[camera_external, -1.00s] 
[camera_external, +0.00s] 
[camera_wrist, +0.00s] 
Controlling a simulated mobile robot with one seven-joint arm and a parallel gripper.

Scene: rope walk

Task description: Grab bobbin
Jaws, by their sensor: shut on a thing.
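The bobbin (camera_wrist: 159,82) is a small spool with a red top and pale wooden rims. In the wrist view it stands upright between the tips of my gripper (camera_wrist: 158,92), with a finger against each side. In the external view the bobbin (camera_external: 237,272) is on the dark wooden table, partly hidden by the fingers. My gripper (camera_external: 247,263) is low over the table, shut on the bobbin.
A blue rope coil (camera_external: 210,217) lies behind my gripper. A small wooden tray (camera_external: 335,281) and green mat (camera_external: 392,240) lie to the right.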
* * *
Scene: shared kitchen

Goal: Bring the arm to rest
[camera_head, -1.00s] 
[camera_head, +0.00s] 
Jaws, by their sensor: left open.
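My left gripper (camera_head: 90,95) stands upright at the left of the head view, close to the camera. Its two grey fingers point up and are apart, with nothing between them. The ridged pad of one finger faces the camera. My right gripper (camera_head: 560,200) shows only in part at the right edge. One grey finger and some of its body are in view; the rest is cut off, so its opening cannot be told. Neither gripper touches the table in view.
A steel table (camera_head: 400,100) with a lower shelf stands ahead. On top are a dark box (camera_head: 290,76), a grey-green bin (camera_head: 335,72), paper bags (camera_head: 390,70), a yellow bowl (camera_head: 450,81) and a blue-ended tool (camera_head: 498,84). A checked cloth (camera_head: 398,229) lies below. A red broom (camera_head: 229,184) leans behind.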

## PROBLEM TO WORK ON
Show the lines from the data above that contain the string "Scene".

## SOLUTION TO THIS PROBLEM
Scene: rope walk
Scene: shared kitchen

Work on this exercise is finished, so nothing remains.